I’m aware of those who take sleeping pills to get through the night flight, but that only boosts the alertness level temporarily, doing nothing to cushion the cultural shock.  I should also mention that a colleague of mine several years ago took Ambien at the beginning of a flight and then awoke from a dream state several days later somewhere in Germany with no knowledge of how she got there.  I don’t recommend it.

I’ve been through the First Day several times, not nearly as many as my two flight attendant sisters but enough to know it’s a pretty common experience.  You first spend a couple hours in the airport, customs, baggage claim, finding your way to the main exit, and then you have to find transportation.  I suggest you just sit quietly on a bench for awhile to get oriented, try to remember where you’re going and reconsider the various ways to get there.  Eventually you make it to a cab or your hotel bus or, if your really bold, the Metro (subway).  When you end up in front of a hotel with the same name on the building as the one on your reservation sheet, there’s this great sigh of relief that you really did make it there without screwing up.

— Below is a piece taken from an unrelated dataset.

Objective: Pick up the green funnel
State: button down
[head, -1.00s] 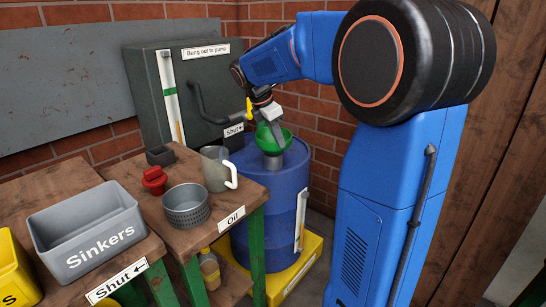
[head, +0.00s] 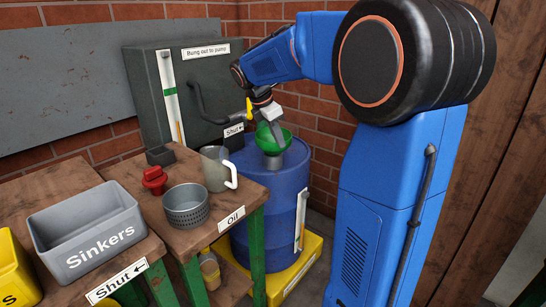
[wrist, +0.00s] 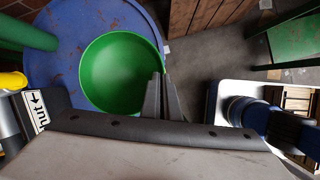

By now, it’s maybe 11:30 AM their time and you’ve been awake for 22 or 23 hours minus the catnap on the plane.  But the goal from then on is to stay awake an additional ten hours so you can begin to adjust to the time change.  You might sneak in a couple of naps that day because you can’t help it; but otherwise you walk around then maybe sit in a park somewhere and watch this exotic world into which you’ve arrived pass in front of you.

You figure out how to get some dollars without the bank taking half of it (the best way is just to make a withdrawal at an ATM).  You realize at some point that you’re hungry, so you stop in some place where people seem to be eating and point to something on the menu hoping you haven’t ordered boiled rodent innards.  Remember, you’re doing all of this in a sleep deprived semi-coma.

Mercifully, the sun eventually goes down.  You crawl into bed as soon as the level of darkness can be officially declared evening and you sleep like a Labrador retriever for a good twelve hours.  After that, it’ll still take several days for the body to adjust to the time change.  You’ll fall asleep standing up in mid-afternoon and come instantly awake in the darkest dark of night.

But congratulate yourself.  You’ve gotten through The First Day.